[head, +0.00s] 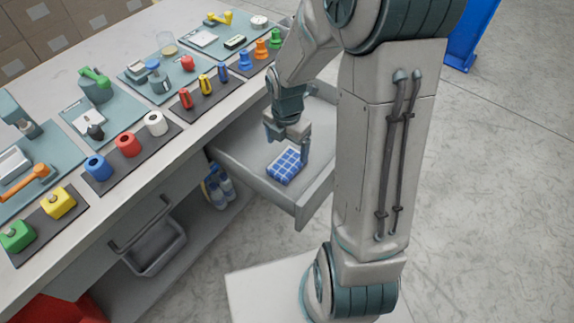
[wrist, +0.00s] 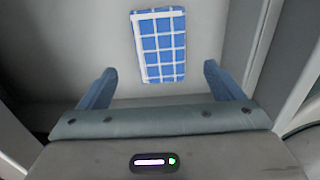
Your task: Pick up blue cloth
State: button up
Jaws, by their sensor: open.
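The blue cloth (head: 285,166) has a white check pattern and lies folded on the floor of the open drawer (head: 248,157). In the wrist view, the cloth (wrist: 159,46) shows ahead of the fingertips, centred a little left of the gap's middle. My gripper (head: 288,137) is inside the drawer's outline, above the cloth. Its two blue-grey fingers (wrist: 157,80) are spread apart with nothing between them. The gripper looks apart from the cloth, but the exact height cannot be told.
Drawer walls stand around the cloth on all sides. The worktop (head: 165,120) above carries several blocks, rings and tools on mats. Bottles (head: 218,187) stand on a shelf below. A blue bin (head: 470,32) stands at the upper right. The floor to the right is clear.

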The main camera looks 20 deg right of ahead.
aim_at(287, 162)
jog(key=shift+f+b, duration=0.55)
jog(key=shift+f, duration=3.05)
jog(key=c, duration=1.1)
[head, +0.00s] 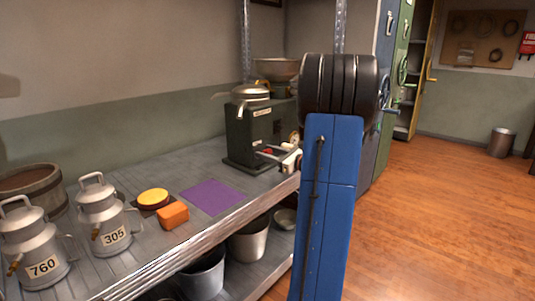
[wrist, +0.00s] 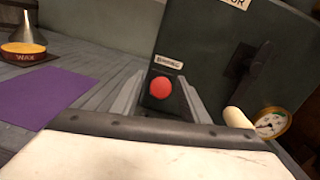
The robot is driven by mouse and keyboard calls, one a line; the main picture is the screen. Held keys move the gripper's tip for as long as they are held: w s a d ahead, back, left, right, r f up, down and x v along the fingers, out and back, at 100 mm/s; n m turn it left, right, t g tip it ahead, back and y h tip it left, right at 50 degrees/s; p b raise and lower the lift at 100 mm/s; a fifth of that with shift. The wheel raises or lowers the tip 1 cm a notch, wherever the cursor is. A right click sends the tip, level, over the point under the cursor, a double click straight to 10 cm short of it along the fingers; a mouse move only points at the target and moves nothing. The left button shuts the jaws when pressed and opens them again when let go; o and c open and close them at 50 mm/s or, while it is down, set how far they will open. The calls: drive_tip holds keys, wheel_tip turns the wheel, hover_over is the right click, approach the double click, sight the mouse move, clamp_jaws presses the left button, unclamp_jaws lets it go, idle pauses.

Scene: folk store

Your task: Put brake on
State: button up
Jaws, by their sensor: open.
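A dark green machine (head: 243,133) stands on the grey shelf, with a metal bowl and spout on top. In the wrist view its front (wrist: 205,65) carries a red round button (wrist: 160,87) under a small label I cannot read clearly. To the right is a black lever (wrist: 256,75) with a cream handle (wrist: 238,118) pointing down, and a round gauge (wrist: 270,123). I cannot tell which control is the brake. My gripper (head: 275,153) is open and empty in front of the machine; its grey fingers (wrist: 160,100) stand either side of the button in the wrist view, contact unclear.
Left on the shelf (head: 240,190) are a purple mat (head: 210,197), an orange block (head: 172,216), a yellow wax tin (head: 153,196), and milk cans (head: 103,218). Metal buckets (head: 249,240) stand below.

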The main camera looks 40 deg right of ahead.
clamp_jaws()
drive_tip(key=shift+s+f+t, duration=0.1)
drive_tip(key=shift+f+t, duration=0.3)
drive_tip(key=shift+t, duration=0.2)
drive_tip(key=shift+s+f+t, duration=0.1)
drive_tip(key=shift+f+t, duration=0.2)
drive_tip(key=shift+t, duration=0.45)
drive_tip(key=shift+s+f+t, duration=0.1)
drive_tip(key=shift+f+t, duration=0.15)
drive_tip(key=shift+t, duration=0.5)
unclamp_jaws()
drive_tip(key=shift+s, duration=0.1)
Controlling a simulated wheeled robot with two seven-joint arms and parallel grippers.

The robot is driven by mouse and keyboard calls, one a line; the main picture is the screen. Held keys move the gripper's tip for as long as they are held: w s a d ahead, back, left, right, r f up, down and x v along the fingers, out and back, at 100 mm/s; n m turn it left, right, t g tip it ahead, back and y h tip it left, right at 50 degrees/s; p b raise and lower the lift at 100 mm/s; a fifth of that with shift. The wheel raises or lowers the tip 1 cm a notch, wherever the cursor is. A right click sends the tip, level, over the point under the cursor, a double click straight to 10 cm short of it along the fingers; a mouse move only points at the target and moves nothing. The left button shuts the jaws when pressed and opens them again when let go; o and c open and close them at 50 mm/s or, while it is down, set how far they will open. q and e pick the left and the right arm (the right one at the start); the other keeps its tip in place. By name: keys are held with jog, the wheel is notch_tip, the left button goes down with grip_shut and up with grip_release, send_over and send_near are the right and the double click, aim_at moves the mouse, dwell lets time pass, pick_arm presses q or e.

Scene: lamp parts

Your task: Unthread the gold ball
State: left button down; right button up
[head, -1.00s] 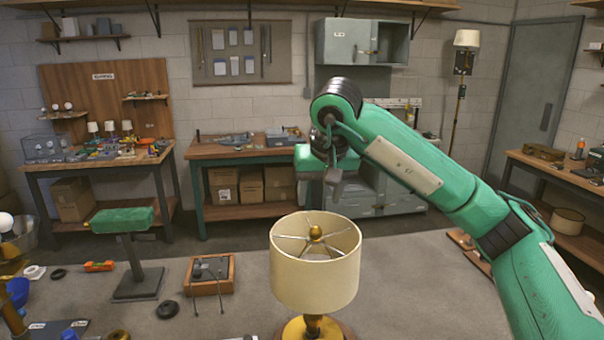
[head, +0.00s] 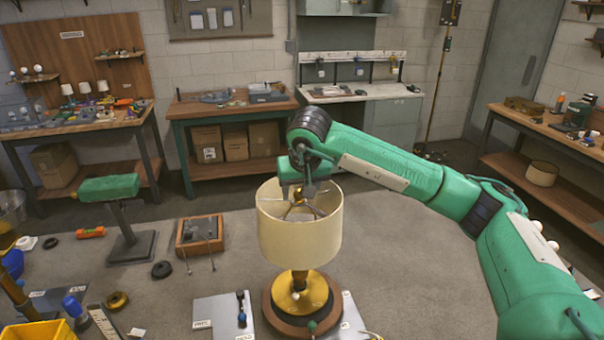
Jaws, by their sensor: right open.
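The lamp stands on the table with a cream shade (head: 300,237), a gold base (head: 300,296) and a round dark wooden foot (head: 272,312). The gold ball (head: 299,201) sits at the centre of the shade's wire spokes, inside the open top, and is partly hidden by my gripper. My right gripper (head: 303,195) points down into the shade's top from above, its fingers at or just above the ball. It is open; I cannot tell whether a finger touches the ball. My left gripper is not in view.
A wooden tray (head: 200,236) and a green padded stand (head: 110,190) are left of the lamp. Labelled grey mats (head: 218,312) lie near the lamp's foot. A yellow bin (head: 38,332) is at the lower left. The table right of the lamp is clear.

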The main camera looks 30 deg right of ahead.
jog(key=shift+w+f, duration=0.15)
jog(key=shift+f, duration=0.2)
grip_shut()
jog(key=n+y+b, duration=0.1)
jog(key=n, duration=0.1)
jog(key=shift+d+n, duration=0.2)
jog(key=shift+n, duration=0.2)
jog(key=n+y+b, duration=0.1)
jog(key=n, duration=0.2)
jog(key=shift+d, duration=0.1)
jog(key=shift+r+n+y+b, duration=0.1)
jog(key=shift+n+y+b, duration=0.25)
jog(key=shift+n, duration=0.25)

• • • • •

**DIRECTIONS:** Among these entries, how many lines include the string "Your"? Reply with the number by itself.

**FULL ANSWER:** 3